An open letter to CUNY


What will Amazon do for CUNY?

Editor’s note: Both CUNY Board of Trustees Chairperson William Thompson and Interim Chancellor Vita Rabinowitz have voiced unequivocal support for the controversial plan for a new Amazon headquarters in Long Island City, Queens. The PSC president shared her concerns in a letter, which appears in part below:

Protestors from the CUNY community insist hundreds of millions of dollars of public funding should support public higher education and not subsidies to corporate behemoths.

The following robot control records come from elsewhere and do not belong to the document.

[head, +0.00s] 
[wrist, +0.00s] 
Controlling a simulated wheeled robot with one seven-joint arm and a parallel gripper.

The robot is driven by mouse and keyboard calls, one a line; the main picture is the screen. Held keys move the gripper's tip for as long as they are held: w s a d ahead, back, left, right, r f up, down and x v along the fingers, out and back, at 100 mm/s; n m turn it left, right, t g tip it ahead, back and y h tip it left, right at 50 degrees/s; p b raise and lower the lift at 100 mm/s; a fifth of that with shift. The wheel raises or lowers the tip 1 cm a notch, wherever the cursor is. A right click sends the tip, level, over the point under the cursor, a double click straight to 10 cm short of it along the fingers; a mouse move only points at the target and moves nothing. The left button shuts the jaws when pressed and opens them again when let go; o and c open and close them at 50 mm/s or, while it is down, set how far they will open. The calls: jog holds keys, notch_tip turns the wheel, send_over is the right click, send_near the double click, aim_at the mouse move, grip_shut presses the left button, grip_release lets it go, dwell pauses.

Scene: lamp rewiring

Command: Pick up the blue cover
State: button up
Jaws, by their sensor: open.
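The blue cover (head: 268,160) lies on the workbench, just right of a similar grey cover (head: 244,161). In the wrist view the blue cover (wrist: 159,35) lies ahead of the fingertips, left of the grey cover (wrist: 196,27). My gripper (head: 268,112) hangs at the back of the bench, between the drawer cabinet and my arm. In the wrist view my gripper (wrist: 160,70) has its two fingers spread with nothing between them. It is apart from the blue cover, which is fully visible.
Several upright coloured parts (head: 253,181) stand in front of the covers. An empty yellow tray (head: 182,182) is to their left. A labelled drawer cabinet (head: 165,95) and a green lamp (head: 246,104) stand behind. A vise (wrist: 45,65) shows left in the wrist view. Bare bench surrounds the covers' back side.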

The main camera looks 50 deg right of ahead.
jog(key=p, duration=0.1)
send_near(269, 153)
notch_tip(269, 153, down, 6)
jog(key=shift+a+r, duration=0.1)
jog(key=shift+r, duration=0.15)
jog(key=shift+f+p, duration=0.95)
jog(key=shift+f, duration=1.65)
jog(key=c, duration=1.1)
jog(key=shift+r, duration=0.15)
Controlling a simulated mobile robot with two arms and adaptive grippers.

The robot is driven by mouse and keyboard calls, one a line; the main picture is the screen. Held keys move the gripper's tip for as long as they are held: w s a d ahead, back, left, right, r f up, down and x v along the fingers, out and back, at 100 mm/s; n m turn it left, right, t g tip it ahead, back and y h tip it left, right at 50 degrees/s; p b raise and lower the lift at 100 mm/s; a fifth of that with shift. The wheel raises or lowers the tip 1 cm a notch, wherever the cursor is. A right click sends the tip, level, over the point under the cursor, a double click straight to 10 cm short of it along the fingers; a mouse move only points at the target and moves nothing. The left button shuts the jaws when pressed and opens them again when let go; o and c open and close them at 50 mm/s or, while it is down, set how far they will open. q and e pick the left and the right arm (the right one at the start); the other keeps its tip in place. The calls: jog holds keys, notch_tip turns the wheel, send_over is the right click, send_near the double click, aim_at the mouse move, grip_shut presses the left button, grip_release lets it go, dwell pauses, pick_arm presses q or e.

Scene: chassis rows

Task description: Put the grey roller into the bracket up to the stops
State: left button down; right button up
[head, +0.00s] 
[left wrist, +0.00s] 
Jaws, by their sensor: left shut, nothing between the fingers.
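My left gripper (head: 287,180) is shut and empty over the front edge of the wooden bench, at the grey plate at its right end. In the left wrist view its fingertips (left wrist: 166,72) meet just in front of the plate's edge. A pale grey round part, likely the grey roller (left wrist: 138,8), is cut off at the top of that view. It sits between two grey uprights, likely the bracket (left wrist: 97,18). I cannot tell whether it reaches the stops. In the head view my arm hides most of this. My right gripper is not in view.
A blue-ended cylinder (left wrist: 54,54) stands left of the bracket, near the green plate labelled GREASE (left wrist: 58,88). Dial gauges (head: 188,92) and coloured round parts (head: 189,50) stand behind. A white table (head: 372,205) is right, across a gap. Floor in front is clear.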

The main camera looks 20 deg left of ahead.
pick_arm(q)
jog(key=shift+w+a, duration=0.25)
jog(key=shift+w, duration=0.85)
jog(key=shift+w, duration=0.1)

In a series of public statements on behalf of the university, you have expressed an extraordinary level of support for Amazon’s decision to locate a new headquarters in Long Island City, part of an agreement with New York City and New York State involving nearly $3 billion in public money. In addition to Chairperson Thompson’s November 13 statement Interim Chancellor Rabinowitz promised in the same message “to provide skilled graduates ready to compete for Amazon’s 40,000 new jobs.” LaGuardia Community College President Gail Mellow has also extolled the agreement in public comments.

In an opinion piece in the Daily News published on November 21, you wrote jointly that “CUNY is a lead partner in Amazon’s expansion” and claim that Amazon’s “great promise of opportunity” is “guaranteed in the agreement, for thousands of New Yorkers of diverse backgrounds and means.”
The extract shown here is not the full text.